Do not try to read the dupe, thats impossible. Instead, only try to realize the truth
What truth?
There is no dupe
He said a long time ago we have to get rid of the keyboard. He STILL hasn't done it. Dammit, Bill, or billg, or whatever you want to be called, because you didn't get rid of the keyboard all these nice people are going to jail. Oooooh, I could pinch you!
I keed.
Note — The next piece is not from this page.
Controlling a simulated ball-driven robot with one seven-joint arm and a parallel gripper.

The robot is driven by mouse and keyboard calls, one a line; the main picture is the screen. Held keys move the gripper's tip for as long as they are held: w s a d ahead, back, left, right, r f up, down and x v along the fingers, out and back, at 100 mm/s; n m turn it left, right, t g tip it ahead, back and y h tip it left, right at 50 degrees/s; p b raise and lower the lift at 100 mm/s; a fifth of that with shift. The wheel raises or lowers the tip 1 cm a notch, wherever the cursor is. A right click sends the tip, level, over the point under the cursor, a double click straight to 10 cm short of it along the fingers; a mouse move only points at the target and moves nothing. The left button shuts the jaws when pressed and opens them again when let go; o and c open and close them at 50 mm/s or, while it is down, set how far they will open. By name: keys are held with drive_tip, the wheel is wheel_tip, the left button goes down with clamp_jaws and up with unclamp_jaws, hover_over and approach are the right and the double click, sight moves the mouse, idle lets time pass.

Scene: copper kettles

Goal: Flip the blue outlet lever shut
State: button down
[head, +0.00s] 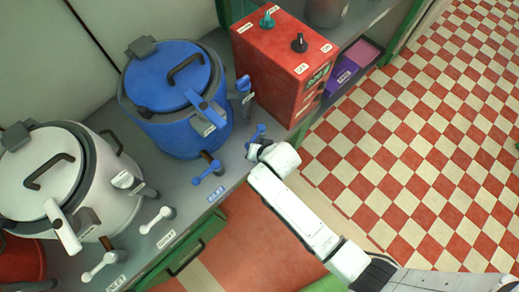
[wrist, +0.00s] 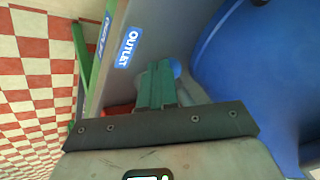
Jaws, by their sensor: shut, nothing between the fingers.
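The blue kettle (head: 165,125) stands on the grey counter, and its side fills the right of the wrist view (wrist: 245,65). The blue outlet lever (head: 257,133) is low on its right side, by the counter's front edge. My gripper (head: 254,149) is at this lever, just in front of it. In the wrist view the shut green fingers (wrist: 157,85) point at the blue OUTLET label (wrist: 127,47) side. A small blue part of the lever (wrist: 176,67) shows beside the fingertips; the rest is hidden. I cannot tell whether they touch.
The blue inlet lever (head: 208,174) is left of my gripper, with its blue label (head: 216,192) below. A red control box (head: 280,65) with two knobs stands behind. A white kettle (head: 75,180) with white levers is at left. The checkered floor (head: 420,130) is clear at right.

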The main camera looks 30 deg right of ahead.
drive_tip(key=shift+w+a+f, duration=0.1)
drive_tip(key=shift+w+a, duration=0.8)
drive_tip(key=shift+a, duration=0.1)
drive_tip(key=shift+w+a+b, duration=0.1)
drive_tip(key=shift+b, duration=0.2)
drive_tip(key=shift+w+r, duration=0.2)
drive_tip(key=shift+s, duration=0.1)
I keed.
If Nalgene water bottles are outlawed, only outlaws will have Nalgene water bottles.
how exactly are they going to know if you are texting? there are just about a hundred million things you can do with modern phones these days. what about taking videos/pictures/checking your voicemail/dialing/etc. etc.
all of these things require typing stuff in your phone, right?
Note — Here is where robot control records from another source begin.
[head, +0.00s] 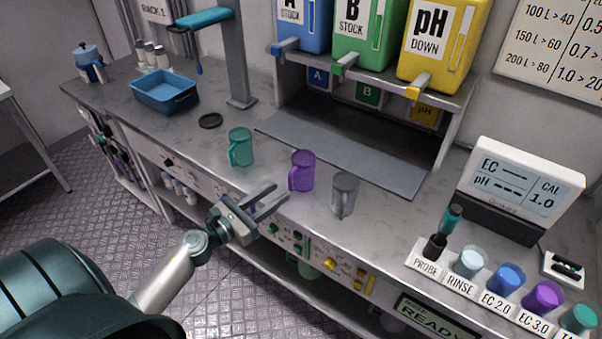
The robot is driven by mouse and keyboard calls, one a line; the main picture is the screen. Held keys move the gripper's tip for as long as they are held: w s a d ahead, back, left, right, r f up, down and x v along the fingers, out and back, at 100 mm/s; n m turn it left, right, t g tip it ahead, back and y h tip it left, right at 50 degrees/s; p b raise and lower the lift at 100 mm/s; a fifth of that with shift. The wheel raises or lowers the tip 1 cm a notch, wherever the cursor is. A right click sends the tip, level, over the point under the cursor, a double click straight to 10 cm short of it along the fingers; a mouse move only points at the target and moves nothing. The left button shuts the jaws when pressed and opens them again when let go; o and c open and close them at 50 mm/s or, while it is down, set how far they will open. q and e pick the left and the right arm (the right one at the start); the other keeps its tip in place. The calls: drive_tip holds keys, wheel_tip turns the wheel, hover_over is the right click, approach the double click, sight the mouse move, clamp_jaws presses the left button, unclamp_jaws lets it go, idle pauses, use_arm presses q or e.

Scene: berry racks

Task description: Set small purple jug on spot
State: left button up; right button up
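A small purple jug (302,171) stands upright on the grey counter, its handle toward the front left. It is between a teal jug (241,147) on its left and a grey jug (345,194) on its right. My left gripper (274,199) is open and empty, just in front of the purple jug and apart from it, near the counter's front edge. A round black spot (210,121) lies on the counter to the left, below the blue-handled tap. I cannot tell whether it is the task's spot. My right gripper is not in view.
A dark mat (345,158) lies behind the jugs under the stock dispensers (365,40). A blue basin (165,92) stands at the left. At the right are a meter (520,190) and several labelled cups (508,278). Counter around the black disc is clear.

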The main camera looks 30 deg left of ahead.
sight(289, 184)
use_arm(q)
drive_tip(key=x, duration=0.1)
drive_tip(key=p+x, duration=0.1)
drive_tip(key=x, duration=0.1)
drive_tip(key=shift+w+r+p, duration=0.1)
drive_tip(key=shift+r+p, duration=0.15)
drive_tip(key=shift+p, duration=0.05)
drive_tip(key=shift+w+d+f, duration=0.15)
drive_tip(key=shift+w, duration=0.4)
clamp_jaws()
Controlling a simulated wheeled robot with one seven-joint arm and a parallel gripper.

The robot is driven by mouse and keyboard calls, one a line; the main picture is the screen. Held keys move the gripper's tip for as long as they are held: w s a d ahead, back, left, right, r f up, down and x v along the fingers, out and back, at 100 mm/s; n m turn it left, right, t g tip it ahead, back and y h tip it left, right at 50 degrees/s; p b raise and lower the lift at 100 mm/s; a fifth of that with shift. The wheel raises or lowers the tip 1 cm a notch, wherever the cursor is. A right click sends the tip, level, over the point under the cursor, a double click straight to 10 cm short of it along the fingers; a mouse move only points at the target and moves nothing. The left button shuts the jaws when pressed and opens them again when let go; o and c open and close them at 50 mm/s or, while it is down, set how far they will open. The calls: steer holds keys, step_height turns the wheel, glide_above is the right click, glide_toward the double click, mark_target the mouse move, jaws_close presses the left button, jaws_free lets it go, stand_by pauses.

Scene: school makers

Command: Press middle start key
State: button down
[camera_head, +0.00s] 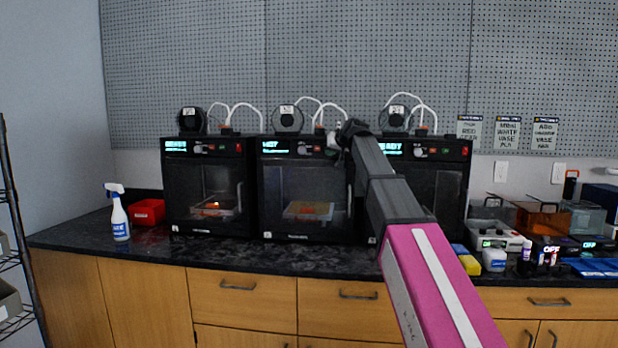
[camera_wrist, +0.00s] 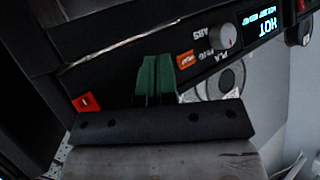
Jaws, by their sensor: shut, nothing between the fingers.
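The middle printer (camera_head: 290,190) is black with a lit screen reading HOT (camera_head: 275,146). The screen also shows in the wrist view (camera_wrist: 262,27), where the panel appears turned over. My gripper (camera_head: 336,141) is at the right part of this printer's panel. Its green fingers (camera_wrist: 154,62) are shut and empty, pointing at the panel between the orange key and the red switch. Contact cannot be told.
A left printer (camera_head: 205,220) and a right printer (camera_head: 445,180), partly behind my arm, flank it on the dark counter (camera_head: 150,250). A spray bottle (camera_head: 119,220) and red bin (camera_head: 148,212) stand left. Various small items crowd the right. White tubes arch above the printers.

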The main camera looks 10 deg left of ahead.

This reminds me of the time I got a free dashboard sun-shade at Road Atlanta one year. (These are the accordion-fold things you sit on the dash and stretch out across the entire windshield to help keep the sun from getting the interior of your car too hot in the summer).
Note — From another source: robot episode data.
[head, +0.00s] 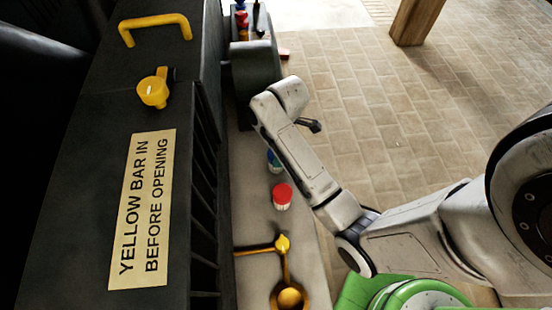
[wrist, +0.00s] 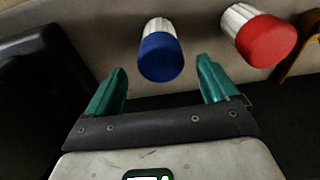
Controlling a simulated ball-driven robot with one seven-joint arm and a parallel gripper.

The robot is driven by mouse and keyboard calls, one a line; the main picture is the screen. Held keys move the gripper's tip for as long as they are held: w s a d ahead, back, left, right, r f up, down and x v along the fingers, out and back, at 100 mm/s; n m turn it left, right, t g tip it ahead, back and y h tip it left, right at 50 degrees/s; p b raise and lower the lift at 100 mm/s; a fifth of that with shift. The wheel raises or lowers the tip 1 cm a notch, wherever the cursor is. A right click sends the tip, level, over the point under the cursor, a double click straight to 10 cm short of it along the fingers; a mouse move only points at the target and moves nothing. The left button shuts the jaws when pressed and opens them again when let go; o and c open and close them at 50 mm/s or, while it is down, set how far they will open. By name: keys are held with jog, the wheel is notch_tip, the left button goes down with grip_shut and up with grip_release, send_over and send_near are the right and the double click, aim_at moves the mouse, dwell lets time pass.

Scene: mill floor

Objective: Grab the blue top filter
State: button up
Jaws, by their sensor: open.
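The blue top filter (wrist: 160,52) has a white ribbed body and a blue cap, and shows in the wrist view just beyond my fingertips. In the head view it is a small blue patch (head: 275,166), mostly hidden by my arm. My gripper (wrist: 162,66) is open and empty, its two teal fingers spread to either side of the blue cap. A red top filter (wrist: 262,39) of the same form stands to the right in the wrist view, and below the blue one in the head view (head: 282,195).
The filters stand on a pale ledge (head: 258,215) beside a dark cabinet (head: 85,200) with a yellow label. A yellow lever and bowl-shaped part (head: 290,297) lie nearer me on the ledge. A dark machine block (head: 254,70) stands at the far end. Brick floor lies right.

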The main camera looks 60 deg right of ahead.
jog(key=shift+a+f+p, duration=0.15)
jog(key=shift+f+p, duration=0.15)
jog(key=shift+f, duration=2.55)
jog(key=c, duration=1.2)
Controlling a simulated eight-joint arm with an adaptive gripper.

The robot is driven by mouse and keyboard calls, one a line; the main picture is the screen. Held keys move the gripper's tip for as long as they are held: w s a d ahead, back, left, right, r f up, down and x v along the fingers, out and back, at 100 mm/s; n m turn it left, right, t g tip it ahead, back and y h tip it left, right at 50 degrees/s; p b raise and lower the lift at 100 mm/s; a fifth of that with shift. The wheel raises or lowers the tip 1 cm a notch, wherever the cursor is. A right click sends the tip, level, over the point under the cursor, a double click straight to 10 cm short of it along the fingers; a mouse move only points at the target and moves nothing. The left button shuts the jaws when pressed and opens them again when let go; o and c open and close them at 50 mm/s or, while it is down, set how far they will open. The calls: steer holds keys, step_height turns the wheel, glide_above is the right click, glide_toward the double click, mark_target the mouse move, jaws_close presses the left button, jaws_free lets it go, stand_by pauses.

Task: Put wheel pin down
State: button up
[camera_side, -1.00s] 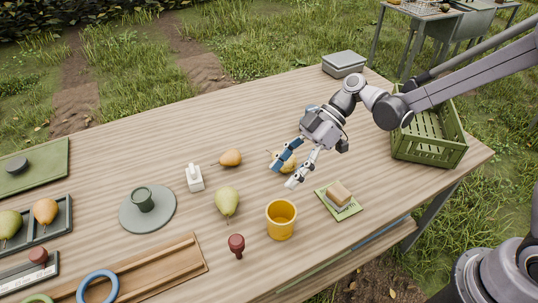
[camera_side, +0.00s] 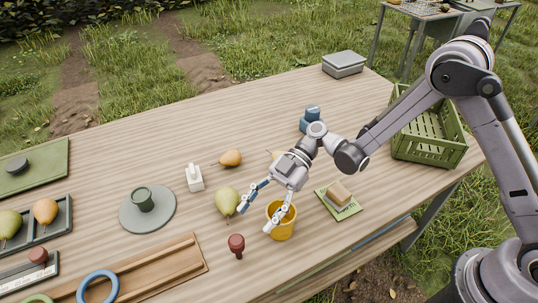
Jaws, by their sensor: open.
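My gripper (camera_side: 257,211) is open with nothing between its fingers. It hangs over the table's front middle, with one finger beside the green pear (camera_side: 227,201) and the other in front of the yellow cup (camera_side: 281,226). A dark red knobbed piece (camera_side: 236,243) stands upright on the table just below the fingers in the picture, apart from them. A blue knobbed piece (camera_side: 310,120) stands behind my wrist, partly hidden. I cannot tell which thing, if any, is the wheel pin.
A wooden tray (camera_side: 187,262) with a blue ring (camera_side: 97,287) lies front left. A grey-green disc (camera_side: 168,217) bears a small dark cup (camera_side: 143,199). A green crate (camera_side: 428,145) is at the right. The table's back middle is clear.

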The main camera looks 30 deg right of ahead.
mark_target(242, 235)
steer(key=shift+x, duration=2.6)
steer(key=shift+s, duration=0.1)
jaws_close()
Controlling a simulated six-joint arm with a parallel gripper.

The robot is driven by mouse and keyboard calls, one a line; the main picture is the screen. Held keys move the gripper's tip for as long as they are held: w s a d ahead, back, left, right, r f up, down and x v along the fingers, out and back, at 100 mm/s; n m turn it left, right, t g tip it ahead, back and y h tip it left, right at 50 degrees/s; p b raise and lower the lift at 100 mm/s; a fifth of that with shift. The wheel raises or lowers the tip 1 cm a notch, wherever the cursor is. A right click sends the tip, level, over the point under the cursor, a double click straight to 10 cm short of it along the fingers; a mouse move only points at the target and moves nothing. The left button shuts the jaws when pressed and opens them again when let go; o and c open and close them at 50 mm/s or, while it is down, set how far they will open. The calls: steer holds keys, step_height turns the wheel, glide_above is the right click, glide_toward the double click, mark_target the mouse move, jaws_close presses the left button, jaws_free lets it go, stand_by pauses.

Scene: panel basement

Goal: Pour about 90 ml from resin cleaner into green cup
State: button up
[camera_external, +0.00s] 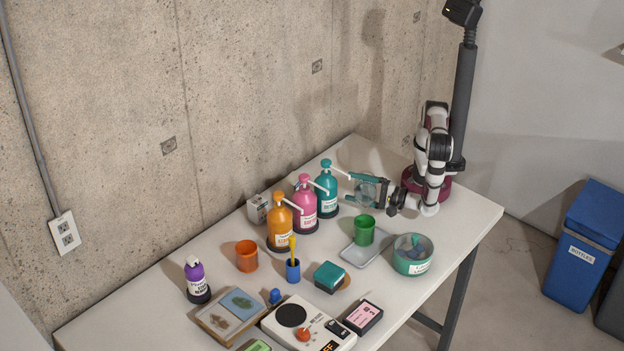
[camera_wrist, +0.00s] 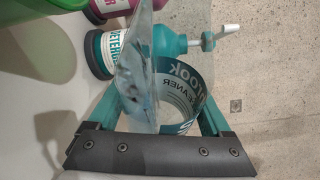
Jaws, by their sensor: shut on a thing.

It had a safety label: "Do not drive with sun shade in place!"
The law could use sharper teeth, but it's a natural and necessary progression of the movement to clamp down on those who find the need to constantly communicate more important than the safety of their fellow travelers."
Nonsense. There are already laws on the books which deal specifically with driver inattention. They have been there for some sixty or seventy years.
Why is it that anything involving a cel phone demands a special law prohibiting it? It's all feeling rather moralistic.
Tell you what, I'll let you ban cel phones in cars if you'll also ban coffee, donuts, makeup, radios, small children, pets, smoking, chewing tobacco, notepads, newspapers, and passengers, all of which can distract a driver.
Once every car contains only one hermetically sealed individual we should be 100% safe.
Three Squirrels
This is just more liberal do-gooding and interference with our everyday lives. This is by the same people who want to ban smoking, force our kids to learn junk science, and stifle honest American toil.
We can only pray, before these nannying socialists force us to use inferior and dangerous operating systems.
I am guilty of the offense and I also believe it's a potentially deadly and definitely stupid thing to do.
Sure, texting while driving using today's technology is pretty stupid. It takes forever, and it definitely distracts from the road.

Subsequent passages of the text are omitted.